____ RECORDS PROVIDED
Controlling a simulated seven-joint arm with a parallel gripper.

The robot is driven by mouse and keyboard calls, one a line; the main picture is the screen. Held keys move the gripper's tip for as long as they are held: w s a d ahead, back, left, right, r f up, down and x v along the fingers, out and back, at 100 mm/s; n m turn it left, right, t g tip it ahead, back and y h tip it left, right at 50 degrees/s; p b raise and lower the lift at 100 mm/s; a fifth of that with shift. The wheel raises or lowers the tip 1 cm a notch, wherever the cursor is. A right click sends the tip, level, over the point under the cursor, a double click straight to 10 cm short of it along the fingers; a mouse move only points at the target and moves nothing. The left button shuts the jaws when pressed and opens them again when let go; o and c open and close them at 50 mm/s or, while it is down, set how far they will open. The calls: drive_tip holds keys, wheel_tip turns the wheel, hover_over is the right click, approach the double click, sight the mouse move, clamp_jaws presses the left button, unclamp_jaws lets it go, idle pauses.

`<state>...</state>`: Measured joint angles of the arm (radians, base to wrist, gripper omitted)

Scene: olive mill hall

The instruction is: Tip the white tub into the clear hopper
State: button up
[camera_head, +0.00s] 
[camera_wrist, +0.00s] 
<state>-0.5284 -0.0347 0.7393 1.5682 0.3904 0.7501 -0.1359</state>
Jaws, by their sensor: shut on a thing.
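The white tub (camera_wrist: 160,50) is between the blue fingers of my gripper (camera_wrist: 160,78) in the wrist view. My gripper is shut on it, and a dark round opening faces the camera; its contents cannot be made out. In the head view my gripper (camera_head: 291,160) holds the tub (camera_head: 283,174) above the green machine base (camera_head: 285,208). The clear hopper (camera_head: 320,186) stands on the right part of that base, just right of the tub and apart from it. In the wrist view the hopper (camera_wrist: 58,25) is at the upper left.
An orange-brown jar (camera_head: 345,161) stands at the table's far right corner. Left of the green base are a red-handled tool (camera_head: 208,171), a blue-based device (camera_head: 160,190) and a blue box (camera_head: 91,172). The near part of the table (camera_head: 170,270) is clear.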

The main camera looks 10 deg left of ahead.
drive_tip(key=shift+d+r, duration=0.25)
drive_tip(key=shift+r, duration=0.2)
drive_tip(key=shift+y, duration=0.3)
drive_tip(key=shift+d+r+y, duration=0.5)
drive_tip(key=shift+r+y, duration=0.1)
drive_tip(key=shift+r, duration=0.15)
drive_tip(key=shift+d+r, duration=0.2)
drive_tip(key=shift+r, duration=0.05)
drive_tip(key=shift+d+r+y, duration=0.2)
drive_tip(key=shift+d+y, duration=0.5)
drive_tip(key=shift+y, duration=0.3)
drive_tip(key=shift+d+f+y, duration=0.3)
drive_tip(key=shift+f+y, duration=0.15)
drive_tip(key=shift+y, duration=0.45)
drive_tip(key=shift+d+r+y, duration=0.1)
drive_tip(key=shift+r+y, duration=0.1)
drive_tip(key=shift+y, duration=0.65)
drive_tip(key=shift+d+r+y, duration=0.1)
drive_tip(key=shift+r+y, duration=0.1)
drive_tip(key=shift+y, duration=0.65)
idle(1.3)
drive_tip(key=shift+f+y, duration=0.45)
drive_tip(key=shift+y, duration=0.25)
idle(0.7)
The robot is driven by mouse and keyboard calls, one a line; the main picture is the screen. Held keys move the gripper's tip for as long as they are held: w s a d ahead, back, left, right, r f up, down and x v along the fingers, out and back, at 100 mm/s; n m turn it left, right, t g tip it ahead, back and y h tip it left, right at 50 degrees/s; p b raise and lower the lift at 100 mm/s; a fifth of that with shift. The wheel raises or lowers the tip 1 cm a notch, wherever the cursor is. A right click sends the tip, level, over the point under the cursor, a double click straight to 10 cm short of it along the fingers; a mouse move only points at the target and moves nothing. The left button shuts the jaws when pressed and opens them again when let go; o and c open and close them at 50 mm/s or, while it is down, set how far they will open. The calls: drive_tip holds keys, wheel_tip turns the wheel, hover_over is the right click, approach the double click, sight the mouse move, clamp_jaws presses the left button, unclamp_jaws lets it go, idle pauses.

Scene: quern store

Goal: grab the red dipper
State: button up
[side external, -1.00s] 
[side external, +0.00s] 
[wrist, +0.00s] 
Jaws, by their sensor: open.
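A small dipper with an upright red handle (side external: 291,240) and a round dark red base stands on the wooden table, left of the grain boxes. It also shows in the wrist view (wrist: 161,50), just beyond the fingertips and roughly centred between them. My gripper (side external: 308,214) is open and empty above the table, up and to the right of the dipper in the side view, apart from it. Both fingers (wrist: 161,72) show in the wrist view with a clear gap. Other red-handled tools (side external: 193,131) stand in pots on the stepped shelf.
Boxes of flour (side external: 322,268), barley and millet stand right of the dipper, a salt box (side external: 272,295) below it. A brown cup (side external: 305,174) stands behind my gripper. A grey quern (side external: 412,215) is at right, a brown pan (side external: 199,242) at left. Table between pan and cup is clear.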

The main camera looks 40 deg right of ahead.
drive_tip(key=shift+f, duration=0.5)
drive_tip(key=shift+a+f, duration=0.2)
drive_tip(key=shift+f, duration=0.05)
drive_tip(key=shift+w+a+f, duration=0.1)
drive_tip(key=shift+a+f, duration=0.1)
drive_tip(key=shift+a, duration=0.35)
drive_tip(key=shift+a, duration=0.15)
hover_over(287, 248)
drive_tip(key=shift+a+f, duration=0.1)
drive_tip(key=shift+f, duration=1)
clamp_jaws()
________
____ RECORDS PROVIDED
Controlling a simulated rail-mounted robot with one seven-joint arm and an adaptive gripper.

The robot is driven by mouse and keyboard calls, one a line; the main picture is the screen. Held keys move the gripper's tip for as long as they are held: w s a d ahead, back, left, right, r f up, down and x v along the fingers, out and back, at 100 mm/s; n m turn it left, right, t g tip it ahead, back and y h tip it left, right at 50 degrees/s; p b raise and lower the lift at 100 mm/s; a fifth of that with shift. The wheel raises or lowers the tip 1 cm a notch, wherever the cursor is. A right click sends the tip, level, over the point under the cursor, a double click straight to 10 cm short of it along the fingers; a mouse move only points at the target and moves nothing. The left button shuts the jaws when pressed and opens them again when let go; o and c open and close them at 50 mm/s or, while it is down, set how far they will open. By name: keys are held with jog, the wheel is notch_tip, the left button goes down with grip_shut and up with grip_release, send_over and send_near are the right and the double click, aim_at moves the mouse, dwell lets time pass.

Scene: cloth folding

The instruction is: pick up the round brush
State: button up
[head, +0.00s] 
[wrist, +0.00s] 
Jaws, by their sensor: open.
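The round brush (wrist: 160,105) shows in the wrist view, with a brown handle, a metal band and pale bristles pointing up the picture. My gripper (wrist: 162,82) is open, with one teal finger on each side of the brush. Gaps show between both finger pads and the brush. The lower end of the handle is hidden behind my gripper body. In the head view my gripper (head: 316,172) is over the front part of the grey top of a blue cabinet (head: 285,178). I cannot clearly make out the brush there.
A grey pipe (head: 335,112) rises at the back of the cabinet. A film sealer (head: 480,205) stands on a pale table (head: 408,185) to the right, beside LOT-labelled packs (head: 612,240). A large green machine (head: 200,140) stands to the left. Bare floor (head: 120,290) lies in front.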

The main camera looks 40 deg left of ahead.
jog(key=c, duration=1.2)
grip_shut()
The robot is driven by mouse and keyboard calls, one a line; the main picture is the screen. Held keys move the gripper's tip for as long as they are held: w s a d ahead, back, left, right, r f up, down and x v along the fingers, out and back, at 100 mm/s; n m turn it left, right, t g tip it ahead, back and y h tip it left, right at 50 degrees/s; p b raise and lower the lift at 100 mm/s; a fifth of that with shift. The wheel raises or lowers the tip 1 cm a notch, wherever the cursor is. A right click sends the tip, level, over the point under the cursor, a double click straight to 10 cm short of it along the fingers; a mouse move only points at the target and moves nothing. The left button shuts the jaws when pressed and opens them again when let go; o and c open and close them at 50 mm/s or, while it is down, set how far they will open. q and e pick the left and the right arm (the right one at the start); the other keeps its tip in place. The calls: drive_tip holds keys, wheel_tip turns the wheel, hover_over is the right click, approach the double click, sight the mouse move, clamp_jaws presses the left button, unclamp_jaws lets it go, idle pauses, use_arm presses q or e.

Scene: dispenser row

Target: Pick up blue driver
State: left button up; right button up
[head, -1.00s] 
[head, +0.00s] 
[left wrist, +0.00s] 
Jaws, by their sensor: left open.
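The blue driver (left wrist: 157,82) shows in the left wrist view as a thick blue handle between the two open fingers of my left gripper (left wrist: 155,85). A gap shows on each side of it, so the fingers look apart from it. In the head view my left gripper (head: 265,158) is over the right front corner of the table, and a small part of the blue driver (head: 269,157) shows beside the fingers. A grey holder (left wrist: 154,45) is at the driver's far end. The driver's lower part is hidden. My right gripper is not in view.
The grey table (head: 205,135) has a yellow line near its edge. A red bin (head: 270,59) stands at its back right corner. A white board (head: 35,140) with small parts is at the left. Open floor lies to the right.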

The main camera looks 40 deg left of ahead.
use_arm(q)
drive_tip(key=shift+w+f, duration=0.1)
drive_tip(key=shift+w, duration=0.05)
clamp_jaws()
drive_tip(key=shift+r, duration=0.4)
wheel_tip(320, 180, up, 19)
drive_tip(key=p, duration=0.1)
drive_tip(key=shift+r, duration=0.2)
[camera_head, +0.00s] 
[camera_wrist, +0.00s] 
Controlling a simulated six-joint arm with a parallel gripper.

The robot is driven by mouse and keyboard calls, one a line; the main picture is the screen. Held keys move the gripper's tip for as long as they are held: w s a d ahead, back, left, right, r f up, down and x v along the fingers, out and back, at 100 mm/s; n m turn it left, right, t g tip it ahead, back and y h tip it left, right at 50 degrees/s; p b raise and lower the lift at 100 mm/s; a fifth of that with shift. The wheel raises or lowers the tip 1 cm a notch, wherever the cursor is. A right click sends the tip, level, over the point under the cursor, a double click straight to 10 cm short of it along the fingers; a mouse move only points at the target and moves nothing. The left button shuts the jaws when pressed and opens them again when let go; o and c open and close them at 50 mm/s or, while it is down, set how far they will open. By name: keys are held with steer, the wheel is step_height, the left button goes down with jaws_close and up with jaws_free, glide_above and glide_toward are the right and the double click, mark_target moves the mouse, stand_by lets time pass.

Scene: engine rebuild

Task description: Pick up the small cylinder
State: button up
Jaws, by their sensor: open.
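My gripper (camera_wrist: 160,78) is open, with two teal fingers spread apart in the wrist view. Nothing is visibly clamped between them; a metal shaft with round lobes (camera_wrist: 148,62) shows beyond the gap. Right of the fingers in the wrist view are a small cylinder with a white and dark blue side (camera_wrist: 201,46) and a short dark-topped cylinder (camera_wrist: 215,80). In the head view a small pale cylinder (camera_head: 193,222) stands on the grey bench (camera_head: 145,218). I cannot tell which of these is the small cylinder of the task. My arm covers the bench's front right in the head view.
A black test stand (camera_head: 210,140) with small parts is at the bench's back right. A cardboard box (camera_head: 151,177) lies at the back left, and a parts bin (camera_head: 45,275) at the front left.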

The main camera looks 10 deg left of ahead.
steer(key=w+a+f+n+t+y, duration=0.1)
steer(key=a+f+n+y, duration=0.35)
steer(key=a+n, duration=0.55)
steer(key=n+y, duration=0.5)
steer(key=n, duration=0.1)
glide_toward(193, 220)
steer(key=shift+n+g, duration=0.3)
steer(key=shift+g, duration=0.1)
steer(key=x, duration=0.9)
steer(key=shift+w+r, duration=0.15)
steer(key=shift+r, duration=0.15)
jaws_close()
________
Supply the count of lines in the entries that contain the word "joint", and nothing besides.

# REPLY
4